Magneto-optical trapping using planar optics

• Published in: New journal of physics Vol. 23; no. 1; p. 13021
• Main Authors: McGehee, William R, Zhu, Wenqi, Barker, Daniel S, Westly, Daron, Yulaev, Alexander, Klimov, Nikolai, Agrawal, Amit, Eckel, Stephen, Aksyuk, Vladimir, McClelland, Jabez J
• Format: Journal Article
• Language: English
• Published: Bristol IOP Publishing 01.01.2021
• Subjects: Clocks; Cold atoms; Gaussian beams (optics); Gratings (spectra); Gravimeters; Gravimetry; Gyroscopes; Integrated circuits; Laser cooling; metasurfaces; Optical trapping; Optics; photonic integrated circuits; Physics; Quantum computing
• ISSN: 1367-2630; 1367-2630
• DOI: 10.1088/1367-2630/abdce3

Laser-cooled atoms are a key technology for many calibration-free measurement platforms—including clocks, gyroscopes, and gravimeters—and are a promising system for quantum networking and quantum computing.
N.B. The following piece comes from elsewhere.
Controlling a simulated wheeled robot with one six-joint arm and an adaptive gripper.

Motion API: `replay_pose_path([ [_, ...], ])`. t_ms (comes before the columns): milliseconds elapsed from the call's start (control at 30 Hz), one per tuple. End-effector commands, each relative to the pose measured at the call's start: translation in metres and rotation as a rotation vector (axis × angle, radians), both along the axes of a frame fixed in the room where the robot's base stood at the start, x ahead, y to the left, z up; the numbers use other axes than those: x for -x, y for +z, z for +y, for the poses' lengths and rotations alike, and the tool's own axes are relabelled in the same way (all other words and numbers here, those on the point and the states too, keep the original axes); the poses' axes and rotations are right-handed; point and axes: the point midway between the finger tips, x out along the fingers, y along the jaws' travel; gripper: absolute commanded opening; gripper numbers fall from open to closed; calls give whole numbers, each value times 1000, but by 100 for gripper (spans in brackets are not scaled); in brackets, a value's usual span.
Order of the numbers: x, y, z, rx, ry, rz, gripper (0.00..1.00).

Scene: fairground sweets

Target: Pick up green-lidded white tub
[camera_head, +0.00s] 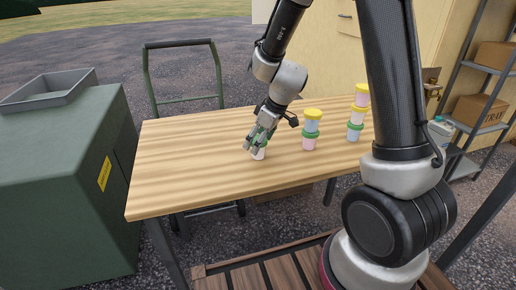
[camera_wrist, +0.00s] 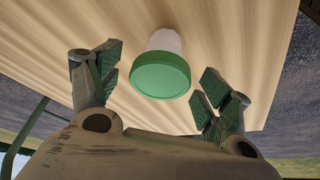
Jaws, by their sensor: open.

The optics and vacuum hardware required to prepare these gases are often bulky and not amenable to large-volume manufacturing, limiting the practical realization of devices benefiting from the properties of cold atoms. Planar, lithographically produced optics including photonic integrated circuits, optical metasurfaces (MSs), and gratings offer a pathway to develop chip-scale, manufacturable devices utilizing cold atoms. As a demonstration of this technology, we have realized laser cooling of atomic Rb in a grating-type magneto-optical trap (MOT) using planar optics for beam launching, beam shaping, and polarization control. Efficient use of available light is accomplished using MS-enabled beam shaping, and the performance of the planar optics MOT is competitive with Gaussian-beam illuminated grating MOTs.